Prafulla Kumar Choubey and Ruihong Huang Department of Computer Science and Engineering Texas A&M University (prafulla.choubey, huangrh)@tamu.edu
The TAMU NLP group participated in the Event Nugget Track of TAC KBP 2017. The goal of this track is to identify the character span, classify type and realis status of event mentions and also link all the coreferent event mentions within the same text. We designed a pipeline of three neural network based classifiers for this task, the first detects event span and classify realis status, the second classifies event type and the third resolves event coreference links. These classifiers are based on simple lexical and syntactic features which are derived from the distinct distributional properties of event mentions.
Syntactic dependency relation of event triggers with their modifiers and governors are lately shown very effective for the task of temporal relations classification between event pairs (Choubey and Huang, 2017b; Yao et al., 2017; Cheng and Miyao, 2017) and identifying the temporal status of an event mention (Dai et al., 2017). The realis status of an event mention has a close association to its temporal status (Huang et al., 2016) and its relative position in temporal space. Motivated by the performance gain observed in recent research works on temporal relations, we analyze the distribution of modifiers of events with different realis status. Let’s look at the examples below (boldfaced words in blue are event mentions and other words in blue are their modifiers):
(1) [Actual] Continental Airlines board of directors met Wednesday to discuss a merger with United Airlines, a person familiar with the situation said.

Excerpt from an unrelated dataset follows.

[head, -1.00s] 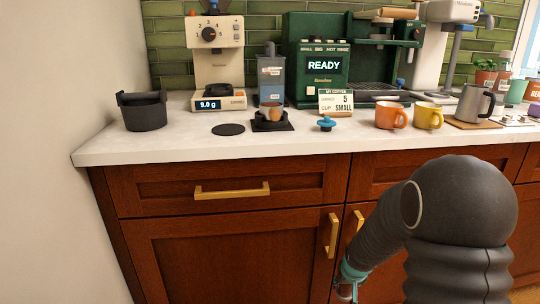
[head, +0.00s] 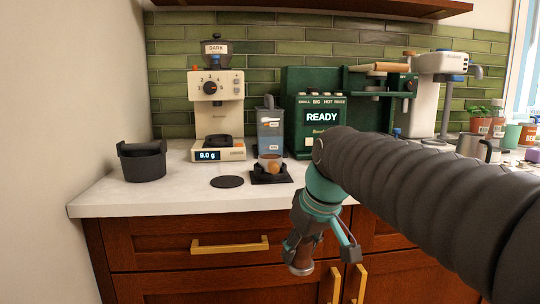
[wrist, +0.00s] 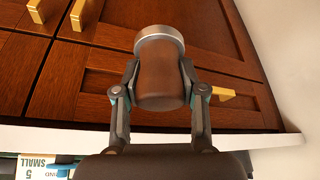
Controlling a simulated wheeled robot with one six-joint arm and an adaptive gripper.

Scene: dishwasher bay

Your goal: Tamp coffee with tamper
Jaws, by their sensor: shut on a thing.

(2) [Other] If United and Continental marry, the new airline will be the nation’s largest carrier, eclipsing Delta Airlines, which merged with Northwest Airlines in 2008.
(3) [Actual] If United and Continental marry, the new airline will be the nation’s largest carrier, eclipsing Delta Airlines, which merged with Northwest Airlines in 2008.
In examples (1) and (3), the presence of modifiers Wednesday and 2008 help in binding the events met and merged to the timeline. These temporal modifiers imply that both the events have already occurred in the past and thus should be classified as the actual event. On the other hand, the modifier if of event marry in example (2) implies that the event is hypothetical. Our analysis and empirical evaluation suggest that these dependency parse based features are also beneficial to identifying the realis status of events.
In our experiments, we further found that the event span detection performs better when modeled jointly with realis status identification. We evaluated two neural network classifiers- the first classifier is trained to predict whether the given word is an event trigger or not and the second classifier is trained to jointly predict whether the given word is an event trigger together with its realis status on the 2016 evaluation dataset. We found that the second classifier achieved around 2% higher F1 score on event span detection, with major improvement coming from the precision.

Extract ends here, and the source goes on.